* **Written exercise**
Copy every line in which the string "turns" occurs.

* **Record list**

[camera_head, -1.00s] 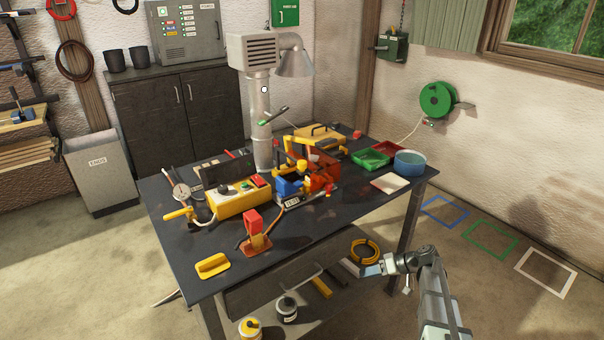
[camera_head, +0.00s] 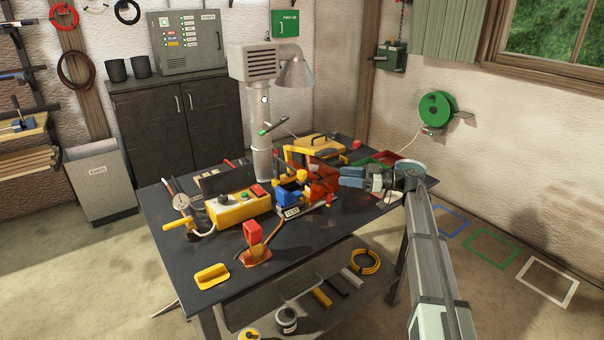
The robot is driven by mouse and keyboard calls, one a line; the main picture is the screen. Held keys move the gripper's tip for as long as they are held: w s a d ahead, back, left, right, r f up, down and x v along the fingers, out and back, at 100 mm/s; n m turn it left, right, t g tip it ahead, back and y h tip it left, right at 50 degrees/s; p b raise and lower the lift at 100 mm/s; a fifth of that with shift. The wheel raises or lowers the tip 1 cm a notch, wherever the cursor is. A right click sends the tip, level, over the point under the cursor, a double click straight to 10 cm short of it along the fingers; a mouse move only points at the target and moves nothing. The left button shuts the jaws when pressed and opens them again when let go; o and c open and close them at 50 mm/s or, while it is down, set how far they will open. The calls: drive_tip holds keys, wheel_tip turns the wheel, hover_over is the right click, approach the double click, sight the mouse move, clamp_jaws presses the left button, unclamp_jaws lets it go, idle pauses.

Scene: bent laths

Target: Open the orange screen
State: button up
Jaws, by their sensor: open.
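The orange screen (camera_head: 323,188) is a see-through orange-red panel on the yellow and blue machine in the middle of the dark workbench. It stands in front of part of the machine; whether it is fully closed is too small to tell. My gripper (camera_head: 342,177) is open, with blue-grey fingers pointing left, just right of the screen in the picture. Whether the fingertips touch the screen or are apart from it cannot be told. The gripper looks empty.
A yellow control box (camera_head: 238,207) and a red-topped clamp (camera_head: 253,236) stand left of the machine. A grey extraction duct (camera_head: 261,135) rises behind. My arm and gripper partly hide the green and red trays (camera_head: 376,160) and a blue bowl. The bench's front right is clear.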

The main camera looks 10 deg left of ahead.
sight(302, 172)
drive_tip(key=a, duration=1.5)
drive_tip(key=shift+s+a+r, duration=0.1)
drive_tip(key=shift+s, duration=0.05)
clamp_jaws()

* * *

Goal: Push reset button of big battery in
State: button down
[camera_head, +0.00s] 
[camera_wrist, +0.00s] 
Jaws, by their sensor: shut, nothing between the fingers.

* * *

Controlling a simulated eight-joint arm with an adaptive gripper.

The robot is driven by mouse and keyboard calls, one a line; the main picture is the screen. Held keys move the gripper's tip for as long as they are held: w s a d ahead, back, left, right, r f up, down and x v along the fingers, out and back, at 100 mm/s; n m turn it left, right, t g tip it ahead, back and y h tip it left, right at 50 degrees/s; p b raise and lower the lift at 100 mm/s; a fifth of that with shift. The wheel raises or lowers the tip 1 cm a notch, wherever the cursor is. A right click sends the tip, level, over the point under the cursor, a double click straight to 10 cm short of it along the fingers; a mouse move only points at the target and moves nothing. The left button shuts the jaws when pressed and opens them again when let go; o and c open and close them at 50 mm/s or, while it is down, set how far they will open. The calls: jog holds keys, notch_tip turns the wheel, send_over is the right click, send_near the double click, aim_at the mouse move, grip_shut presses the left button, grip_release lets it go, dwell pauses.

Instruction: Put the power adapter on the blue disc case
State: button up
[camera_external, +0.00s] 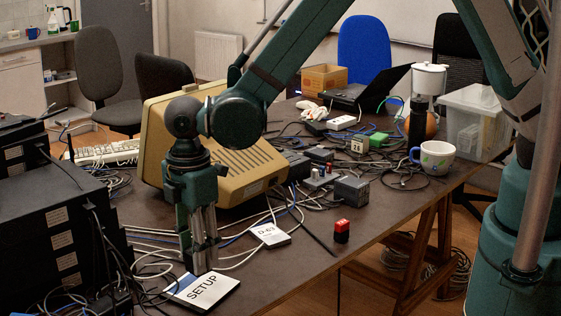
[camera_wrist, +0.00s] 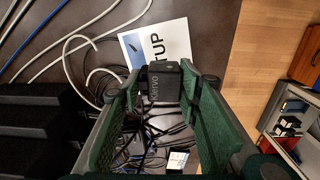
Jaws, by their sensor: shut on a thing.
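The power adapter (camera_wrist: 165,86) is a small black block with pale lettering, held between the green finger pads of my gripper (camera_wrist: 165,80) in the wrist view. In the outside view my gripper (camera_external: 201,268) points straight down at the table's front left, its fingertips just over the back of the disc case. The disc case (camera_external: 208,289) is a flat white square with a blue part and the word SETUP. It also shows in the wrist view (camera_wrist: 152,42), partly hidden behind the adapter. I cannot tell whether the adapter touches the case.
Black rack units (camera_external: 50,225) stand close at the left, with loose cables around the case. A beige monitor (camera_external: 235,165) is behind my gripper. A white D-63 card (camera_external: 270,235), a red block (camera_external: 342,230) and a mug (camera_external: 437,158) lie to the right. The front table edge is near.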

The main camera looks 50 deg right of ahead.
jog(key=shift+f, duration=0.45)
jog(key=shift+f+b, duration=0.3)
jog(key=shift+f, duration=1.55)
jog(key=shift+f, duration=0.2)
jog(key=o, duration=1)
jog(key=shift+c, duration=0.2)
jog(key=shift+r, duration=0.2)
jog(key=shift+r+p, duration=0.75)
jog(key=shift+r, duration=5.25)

* **Complete output**
The robot is driven by mouse and keyboard calls, one a line; the main picture is the screen. Held keys move the gripper's tip for as long as they are held: w s a d ahead, back, left, right, r f up, down and x v along the fingers, out and back, at 100 mm/s; n m turn it left, right, t g tip it ahead, back and y h tip it left, right at 50 degrees/s; p b raise and lower the lift at 100 mm/s; a fifth of that with shift. The wheel raises or lowers the tip 1 cm a notch, wherever the cursor is. A right click sends the tip, level, over the point under the cursor, a double click straight to 10 cm short of it along the fingers; a mouse move only points at the target and moves nothing. The left button shuts the jaws when pressed and opens them again when let go; o and c open and close them at 50 mm/s or, while it is down, set how far they will open. The calls: drive_tip holds keys, wheel_tip turns the wheel, hover_over is the right click, approach the double click, sight the mouse move, clamp_jaws presses the left button, unclamp_jaws lets it go, idle pauses.
The robot is driven by mouse and keyboard calls, one a line; the main picture is the screen. Held keys move the gripper's tip for as long as they are held: w s a d ahead, back, left, right, r f up, down and x v along the fingers, out and back, at 100 mm/s; n m turn it left, right, t g tip it ahead, back and y h tip it left, right at 50 degrees/s; p b raise and lower the lift at 100 mm/s; a fifth of that with shift. The wheel raises or lowers the tip 1 cm a notch, wherever the cursor is. A right click sends the tip, level, over the point under the cursor, a double click straight to 10 cm short of it along the fingers; a mouse move only points at the target and moves nothing. The left button shuts the jaws when pressed and opens them again when let go; o and c open and close them at 50 mm/s or, while it is down, set how far they will open. The calls: jog holds keys, notch_tip turns the wheel, send_over is the right click, send_near the double click, aim_at the mouse move, grip_shut presses the left button, grip_release lets it go, dwell pauses.

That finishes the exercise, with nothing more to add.